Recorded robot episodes
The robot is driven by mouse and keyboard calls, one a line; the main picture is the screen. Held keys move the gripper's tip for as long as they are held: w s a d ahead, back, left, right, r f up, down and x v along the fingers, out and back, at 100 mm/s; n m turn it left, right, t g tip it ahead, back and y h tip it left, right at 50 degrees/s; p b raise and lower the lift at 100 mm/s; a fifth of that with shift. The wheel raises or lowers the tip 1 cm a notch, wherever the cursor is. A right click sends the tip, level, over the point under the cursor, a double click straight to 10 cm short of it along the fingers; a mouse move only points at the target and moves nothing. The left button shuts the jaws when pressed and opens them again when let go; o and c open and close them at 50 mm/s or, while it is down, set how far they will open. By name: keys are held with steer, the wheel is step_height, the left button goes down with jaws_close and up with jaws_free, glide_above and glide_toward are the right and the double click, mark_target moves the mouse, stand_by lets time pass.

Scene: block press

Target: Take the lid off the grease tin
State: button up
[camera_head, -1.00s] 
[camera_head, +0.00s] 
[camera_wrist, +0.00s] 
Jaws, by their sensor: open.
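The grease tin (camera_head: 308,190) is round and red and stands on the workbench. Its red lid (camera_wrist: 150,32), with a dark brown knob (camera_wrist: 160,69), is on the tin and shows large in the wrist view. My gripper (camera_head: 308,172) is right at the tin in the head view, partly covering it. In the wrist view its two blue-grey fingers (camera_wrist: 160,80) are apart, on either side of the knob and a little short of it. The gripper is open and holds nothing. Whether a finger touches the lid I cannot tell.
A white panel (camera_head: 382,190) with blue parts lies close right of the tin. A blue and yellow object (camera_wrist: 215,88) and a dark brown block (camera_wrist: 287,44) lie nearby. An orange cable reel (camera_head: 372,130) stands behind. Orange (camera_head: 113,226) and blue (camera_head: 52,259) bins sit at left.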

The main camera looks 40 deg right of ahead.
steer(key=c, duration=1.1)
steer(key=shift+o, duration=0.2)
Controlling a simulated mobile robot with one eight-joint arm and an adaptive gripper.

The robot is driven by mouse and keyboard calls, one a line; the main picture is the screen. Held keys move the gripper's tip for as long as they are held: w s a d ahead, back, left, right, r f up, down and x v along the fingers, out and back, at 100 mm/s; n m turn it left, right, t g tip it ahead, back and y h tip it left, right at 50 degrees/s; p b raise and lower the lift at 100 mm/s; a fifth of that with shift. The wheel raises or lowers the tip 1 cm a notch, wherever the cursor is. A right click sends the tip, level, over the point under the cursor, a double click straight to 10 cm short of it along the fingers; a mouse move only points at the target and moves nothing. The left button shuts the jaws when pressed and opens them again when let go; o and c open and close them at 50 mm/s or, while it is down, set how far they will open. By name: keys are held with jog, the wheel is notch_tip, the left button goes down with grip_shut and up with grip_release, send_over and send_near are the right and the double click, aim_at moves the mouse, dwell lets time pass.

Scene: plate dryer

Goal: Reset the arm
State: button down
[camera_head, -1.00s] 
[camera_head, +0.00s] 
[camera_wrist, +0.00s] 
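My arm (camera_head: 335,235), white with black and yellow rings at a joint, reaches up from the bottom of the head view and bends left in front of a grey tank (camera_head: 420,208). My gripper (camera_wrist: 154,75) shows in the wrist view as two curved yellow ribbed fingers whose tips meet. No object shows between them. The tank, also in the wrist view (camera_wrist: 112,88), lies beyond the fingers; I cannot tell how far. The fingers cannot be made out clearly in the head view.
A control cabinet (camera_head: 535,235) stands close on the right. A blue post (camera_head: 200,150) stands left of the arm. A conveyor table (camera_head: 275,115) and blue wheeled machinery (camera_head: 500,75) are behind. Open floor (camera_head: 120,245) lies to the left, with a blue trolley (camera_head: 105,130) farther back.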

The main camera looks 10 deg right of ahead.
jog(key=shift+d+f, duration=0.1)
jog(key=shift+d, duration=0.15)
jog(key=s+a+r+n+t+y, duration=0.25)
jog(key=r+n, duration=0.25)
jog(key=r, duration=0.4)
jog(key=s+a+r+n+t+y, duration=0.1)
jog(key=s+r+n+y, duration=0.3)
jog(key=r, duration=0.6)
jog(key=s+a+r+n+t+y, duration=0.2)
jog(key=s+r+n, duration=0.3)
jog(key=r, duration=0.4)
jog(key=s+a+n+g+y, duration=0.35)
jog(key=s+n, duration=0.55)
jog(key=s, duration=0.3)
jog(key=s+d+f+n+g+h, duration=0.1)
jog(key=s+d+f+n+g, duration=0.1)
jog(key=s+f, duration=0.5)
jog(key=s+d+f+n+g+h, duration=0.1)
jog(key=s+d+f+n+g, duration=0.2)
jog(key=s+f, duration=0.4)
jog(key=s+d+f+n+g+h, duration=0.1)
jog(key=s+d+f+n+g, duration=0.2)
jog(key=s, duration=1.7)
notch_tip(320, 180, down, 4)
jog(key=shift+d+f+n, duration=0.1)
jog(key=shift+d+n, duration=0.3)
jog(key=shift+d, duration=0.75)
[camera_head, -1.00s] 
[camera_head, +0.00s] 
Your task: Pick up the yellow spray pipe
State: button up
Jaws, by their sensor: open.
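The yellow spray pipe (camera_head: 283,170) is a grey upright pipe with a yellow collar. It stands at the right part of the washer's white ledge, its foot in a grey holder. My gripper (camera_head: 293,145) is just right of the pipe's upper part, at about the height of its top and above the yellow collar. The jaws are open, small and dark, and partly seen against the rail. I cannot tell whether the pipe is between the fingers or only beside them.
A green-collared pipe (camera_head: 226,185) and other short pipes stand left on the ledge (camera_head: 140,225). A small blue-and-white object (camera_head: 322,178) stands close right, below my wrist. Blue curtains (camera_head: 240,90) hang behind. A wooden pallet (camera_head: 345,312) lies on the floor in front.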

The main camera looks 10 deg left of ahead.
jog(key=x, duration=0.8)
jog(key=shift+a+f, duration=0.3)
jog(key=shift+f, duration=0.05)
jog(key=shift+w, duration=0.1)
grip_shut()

* [Problem to solve] Read the entries and show each line that mentions "Scene".

* [Solution for this problem]
Scene: block press
Scene: plate dryer

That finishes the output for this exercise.